Look through the lines below and extract each one that contains "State".

#### Extracted data

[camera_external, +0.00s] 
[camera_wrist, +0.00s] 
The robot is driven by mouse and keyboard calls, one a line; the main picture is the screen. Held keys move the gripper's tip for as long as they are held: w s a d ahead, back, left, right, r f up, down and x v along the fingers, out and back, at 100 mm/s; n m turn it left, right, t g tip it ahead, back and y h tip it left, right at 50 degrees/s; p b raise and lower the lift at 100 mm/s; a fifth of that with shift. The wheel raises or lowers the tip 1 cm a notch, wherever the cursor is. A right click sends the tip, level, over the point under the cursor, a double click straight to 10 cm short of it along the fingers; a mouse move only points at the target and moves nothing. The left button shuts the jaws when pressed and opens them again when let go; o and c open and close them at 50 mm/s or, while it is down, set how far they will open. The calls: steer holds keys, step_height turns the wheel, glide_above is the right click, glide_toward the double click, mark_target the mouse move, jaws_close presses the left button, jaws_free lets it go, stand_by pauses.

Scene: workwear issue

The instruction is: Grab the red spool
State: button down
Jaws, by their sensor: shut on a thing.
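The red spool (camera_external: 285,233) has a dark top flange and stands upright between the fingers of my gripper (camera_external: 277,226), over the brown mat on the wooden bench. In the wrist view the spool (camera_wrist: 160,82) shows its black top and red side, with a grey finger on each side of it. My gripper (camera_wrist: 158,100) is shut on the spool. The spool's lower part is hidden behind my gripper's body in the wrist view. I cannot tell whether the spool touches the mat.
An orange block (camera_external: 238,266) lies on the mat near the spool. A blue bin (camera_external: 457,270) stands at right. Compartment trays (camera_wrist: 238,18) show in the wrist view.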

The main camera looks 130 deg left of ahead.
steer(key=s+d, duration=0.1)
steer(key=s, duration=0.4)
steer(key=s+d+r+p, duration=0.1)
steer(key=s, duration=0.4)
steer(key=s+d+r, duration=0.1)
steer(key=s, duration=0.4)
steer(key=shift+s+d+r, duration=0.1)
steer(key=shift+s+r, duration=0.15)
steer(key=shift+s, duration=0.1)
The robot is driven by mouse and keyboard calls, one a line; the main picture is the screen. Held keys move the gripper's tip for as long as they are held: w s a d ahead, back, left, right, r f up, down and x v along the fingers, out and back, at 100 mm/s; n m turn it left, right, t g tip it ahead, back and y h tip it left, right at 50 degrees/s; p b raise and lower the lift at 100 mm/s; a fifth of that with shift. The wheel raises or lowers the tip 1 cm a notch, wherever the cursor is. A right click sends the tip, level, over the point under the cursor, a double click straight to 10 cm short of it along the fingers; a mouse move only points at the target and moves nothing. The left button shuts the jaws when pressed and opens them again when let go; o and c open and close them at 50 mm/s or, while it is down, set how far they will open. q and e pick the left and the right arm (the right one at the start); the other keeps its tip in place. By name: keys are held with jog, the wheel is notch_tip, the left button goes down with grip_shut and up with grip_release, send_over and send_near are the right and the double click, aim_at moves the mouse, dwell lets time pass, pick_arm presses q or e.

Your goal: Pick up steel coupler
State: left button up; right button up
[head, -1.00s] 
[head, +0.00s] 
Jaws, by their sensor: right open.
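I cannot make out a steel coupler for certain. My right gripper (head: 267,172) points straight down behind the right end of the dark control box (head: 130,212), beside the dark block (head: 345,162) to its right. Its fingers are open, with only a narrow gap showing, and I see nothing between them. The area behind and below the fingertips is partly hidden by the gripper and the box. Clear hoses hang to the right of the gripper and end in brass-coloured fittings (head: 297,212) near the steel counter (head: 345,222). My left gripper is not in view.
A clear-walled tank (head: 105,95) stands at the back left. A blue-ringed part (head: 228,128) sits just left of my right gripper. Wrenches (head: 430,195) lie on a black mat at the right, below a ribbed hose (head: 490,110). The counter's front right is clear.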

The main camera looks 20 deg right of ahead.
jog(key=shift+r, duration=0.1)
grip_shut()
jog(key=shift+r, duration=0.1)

########

§ Solution for this exercise:
State: button down
State: left button up; right button up

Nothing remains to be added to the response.